'Ms Jufresa: Where the f*#! did you learn to tell a story so well?'
'Guaranteed to challenge and move you' - Vogue
Laia Jufresa
‘A wonderfully surprising novel, powered by wit, exuberance and nostalgia.’ Chloe Aridjis, author of Sea Monsters
A captivating portrait of contemporary Mexico, cut through with dazzling wit and sensitivity
It started with a drowning.
Deep in the heart of Mexico City, where five houses cluster around a sun-drenched courtyard, lives Ana, a precocious twelve-year-old still coming to terms with the mysterious death of her little sister years earlier. Over the rainy, smoggy summer she decides to plant a vegetable garden in the courtyard, and as she digs the ground and plants her seeds, her neighbors in turn delve into their past. As the ripple effects of grief, childlessness, illness and displacement saturate their stories, secrets seep out and questions emerge – Who was my wife? Why did my mom leave? Can I turn back the clock? And how could a girl who knew how to swim drown?
Using five voices to tell the singular story of life in an inner city mews, Umami is a quietly devastating novel of missed encounters, missed opportunities, missed people, and those who are left behind. Compassionate, surprising, funny and inventive, it deftly unpicks their stories to offer a darkly comic portrait of contemporary Mexico, as whimsical as it is heart-wrenching.
'Ms Jufresa: Where the f*#! did you learn to tell a story so well?'
'A lovely novel about family, friendship and community that is told through multiple points of view from people living in a small development in Mexico City. The range in characters from the recently widowed landlord, to the twenty year old “spinster” struggling to eat, to the girl building a milpa whose sister recently passed, all beautifully ties together through community, allowing for the exploration of many kinds of grief.’
‘Umami is a debut novel that I am afraid has been criminally under-read, a slim book about community and loss that somehow doesn't feel as heavy as it could. Told from multiple perspectives within a building complex in Mexico City, it feels as if the early chapters are short stories with little in common, but Laia Jufresa magically layers them on top of each other, illuminating the secret sorrows that connect them all. It's beautifully translated by Sophie Hughes, a tall order because of the different kinds of language all of the characters use. In the end, Umami isn’t resolved in the ways a traditional novel would be – but it's satisfying and moving.’
‘Umami is narrated by a child – a very, very funny child – as she grapples with the death of her sister. The novel expands to the lives of her neighbors in Mexico City, and something very special happens as their stories begin to intersect and merge. File this under the "makes-you-a-better-person" heading.’

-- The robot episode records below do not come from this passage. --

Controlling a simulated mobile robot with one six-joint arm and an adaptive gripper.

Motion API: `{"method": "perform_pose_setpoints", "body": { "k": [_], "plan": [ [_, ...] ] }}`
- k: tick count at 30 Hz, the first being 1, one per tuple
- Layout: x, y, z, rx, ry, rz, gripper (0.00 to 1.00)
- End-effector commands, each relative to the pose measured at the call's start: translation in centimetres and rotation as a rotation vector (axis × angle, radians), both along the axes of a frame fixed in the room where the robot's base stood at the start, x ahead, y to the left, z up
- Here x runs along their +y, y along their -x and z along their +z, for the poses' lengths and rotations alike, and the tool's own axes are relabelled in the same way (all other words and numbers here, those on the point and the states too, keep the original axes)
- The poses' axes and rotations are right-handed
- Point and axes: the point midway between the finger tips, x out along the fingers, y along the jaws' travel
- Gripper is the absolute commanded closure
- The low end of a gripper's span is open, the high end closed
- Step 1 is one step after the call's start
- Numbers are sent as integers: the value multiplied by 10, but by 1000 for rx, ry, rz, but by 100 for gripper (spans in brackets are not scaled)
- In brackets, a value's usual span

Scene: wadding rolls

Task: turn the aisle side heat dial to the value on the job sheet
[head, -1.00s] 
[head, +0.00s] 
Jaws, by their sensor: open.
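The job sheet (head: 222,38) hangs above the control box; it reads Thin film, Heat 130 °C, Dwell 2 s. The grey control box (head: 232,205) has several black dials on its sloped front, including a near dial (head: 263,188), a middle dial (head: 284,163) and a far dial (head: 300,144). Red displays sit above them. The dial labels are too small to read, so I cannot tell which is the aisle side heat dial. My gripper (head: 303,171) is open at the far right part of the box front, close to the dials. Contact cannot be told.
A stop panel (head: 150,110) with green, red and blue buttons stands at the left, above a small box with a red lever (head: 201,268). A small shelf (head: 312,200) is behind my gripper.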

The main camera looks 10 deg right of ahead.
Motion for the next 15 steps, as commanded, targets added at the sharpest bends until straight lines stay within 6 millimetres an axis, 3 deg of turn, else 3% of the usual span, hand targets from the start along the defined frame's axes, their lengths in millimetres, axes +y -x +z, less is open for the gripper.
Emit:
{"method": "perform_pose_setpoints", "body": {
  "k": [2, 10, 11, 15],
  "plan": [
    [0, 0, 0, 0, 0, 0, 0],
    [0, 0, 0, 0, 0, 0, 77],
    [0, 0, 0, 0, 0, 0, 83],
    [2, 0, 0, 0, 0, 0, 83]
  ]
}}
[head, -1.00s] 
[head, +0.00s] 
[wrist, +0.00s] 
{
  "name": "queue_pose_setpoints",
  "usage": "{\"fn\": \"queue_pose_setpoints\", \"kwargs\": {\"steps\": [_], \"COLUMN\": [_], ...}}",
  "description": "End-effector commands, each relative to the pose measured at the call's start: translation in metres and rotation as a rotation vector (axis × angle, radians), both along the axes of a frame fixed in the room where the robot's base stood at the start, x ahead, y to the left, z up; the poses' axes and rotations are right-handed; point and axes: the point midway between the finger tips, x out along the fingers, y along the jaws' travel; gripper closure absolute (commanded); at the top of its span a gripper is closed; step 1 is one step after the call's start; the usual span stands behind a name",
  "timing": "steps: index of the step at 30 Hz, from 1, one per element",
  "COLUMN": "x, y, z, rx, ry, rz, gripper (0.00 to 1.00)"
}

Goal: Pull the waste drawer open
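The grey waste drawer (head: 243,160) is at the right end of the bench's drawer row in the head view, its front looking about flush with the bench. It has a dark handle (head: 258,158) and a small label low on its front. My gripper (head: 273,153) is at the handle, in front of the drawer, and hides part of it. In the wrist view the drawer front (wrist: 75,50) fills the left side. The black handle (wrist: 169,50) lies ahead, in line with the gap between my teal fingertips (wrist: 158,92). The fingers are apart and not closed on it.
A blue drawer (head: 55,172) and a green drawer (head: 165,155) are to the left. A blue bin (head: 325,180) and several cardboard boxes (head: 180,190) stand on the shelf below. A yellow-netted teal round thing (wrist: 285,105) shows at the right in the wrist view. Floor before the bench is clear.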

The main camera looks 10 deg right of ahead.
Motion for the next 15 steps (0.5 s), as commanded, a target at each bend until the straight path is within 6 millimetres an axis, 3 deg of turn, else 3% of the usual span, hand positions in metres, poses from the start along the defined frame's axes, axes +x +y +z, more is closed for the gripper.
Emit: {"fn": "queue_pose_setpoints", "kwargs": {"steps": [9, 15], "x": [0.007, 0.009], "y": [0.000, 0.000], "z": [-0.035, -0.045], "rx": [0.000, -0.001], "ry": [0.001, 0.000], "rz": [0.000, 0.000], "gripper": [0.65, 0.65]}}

‘Jufresa's evocative portrait of contemporary Mexico blends whimsy with poignancy. Guaranteed to challenge and move you.’
‘Umami offers the enticing prospect of a vast and filthy megalopolis being opened up’.
'Umami is true to its whimsical premise, the narrative a little sweet, a little salty, by turns bitter and sour. Very umami, and very funny at times despite the tragedies that mark each household. The setup could admittedly become tired over 250-plus pages, but Jufresa also works an innovative structure that leaves the reader questioning until the end.’
‘In Umami, language itself is a character. The talents of Sophie Hughes are displayed in Marina’s constant wordplay which comes alive in her sensitive and playful translation. Jufresa’s talent for neologism and her inventive structure give the novel a lightness of touch that never undermines its revelations, but rather enhances them.’
'This book is such a gentle and sensitive deep dive into the cycles of mourning and loss out of which families are made and unmade, terrifying and uncanny, without ever losing sight of the daily banalities of hearth and home and love. Cooked to perfection, ready to serve.’
‘Grief, though, is neither defined by culture nor constrained by time. Yes, Jufresa could have written Umami the “normal” way – a single perspective in chronological order with first person the whole way through – instead of this backwards telescope, alternating voices and switching perspectives between first and close third. That version of Umami would be a dark, bitter thing, like molasses in the coffee grounds. Instead, Jufresa and Hughes offer a version that is complex without weight, a saffron purée. Dynamic and delicate, Umami draws our attention without pretense.’
‘Jufresa directly appeals to any reader who was once a 12-year-old girl obsessed with Agatha Christie (*cough* me), but also, and truly, this is a gorgeous book that meditates on loss and grief, healing and redemption, and also offers an enchanting look into life in contemporary Mexico.’
‘A tale of five lives in one block in Mexico City’s inner city – in a complex designed with human tastebuds in mind – this sad and funny novel has already snagged awards, and was dubbed an “international hot property” by PW when the English rights were sold.’